-- Begin --

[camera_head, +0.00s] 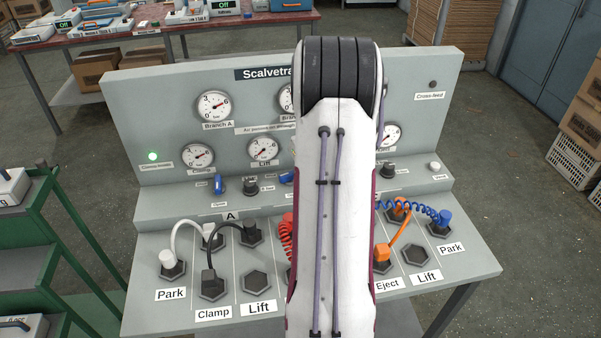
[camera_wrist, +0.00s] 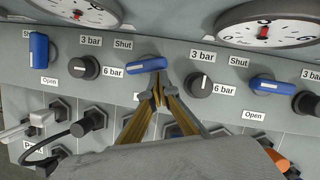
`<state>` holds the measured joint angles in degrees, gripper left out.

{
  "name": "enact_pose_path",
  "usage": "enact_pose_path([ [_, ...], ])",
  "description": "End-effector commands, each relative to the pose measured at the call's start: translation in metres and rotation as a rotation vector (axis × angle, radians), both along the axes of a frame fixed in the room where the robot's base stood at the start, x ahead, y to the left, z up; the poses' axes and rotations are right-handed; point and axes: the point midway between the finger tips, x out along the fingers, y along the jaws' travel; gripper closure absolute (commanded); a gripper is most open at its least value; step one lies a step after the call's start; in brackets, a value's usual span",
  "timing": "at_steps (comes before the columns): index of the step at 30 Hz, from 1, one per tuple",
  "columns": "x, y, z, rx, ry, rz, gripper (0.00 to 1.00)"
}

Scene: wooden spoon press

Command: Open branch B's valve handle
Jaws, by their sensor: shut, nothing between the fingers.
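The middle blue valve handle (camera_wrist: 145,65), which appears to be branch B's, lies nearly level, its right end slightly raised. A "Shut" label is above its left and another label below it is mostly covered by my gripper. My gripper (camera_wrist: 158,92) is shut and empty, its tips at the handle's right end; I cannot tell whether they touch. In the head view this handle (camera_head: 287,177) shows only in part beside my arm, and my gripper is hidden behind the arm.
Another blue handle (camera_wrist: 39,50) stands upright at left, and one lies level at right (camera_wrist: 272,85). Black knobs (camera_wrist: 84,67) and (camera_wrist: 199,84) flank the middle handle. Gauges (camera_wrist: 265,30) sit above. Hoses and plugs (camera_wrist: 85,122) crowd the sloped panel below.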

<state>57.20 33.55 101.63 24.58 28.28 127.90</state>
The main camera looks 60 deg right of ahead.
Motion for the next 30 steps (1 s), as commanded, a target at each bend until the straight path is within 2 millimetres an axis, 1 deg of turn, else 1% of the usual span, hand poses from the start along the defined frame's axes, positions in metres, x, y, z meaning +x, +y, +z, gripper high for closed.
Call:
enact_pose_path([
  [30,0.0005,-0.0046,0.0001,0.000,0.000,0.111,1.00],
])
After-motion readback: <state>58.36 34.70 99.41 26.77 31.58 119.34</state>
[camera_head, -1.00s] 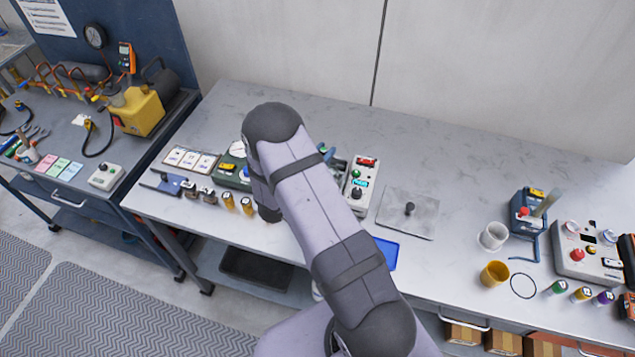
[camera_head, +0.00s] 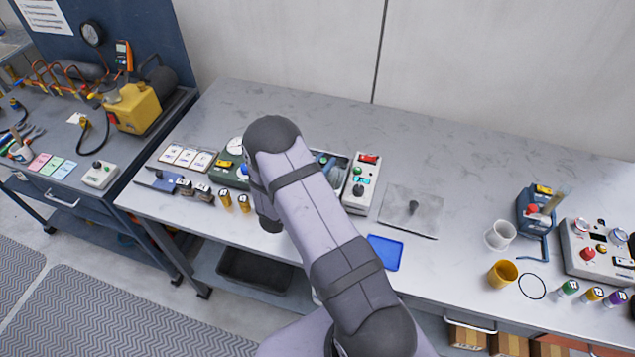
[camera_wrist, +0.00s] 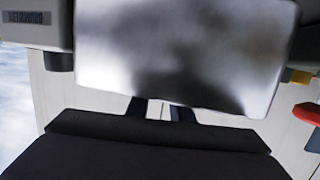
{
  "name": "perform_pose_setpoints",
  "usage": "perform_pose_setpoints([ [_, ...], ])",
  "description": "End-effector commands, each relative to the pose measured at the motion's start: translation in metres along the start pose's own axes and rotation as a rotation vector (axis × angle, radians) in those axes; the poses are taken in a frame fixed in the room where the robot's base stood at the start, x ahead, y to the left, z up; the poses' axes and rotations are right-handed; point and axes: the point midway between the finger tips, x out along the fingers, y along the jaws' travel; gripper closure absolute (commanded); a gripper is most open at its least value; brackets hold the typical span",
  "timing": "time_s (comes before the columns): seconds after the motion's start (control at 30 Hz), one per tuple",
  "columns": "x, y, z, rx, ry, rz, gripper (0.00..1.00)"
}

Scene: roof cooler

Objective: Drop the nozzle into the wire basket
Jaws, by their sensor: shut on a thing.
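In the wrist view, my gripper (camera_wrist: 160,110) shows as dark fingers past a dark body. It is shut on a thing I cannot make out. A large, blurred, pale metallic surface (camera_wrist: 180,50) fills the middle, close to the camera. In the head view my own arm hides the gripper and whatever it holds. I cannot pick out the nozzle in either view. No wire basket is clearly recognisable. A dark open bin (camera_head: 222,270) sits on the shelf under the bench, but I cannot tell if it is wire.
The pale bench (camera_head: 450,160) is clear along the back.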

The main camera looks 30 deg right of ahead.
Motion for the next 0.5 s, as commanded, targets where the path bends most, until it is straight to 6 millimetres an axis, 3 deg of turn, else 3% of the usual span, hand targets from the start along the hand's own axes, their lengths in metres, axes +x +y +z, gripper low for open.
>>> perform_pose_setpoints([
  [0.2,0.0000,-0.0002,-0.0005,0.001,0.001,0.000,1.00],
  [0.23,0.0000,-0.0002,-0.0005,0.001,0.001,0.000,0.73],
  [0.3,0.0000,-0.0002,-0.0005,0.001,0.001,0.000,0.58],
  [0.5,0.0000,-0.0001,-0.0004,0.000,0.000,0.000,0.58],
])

-- End --

▶ _EXERCISE DIRECTIONS_:
Look through the lines above and collect those with the word "Scene".

▶ _COMPLETED EXERCISE_:
Scene: wooden spoon press
Scene: roof cooler

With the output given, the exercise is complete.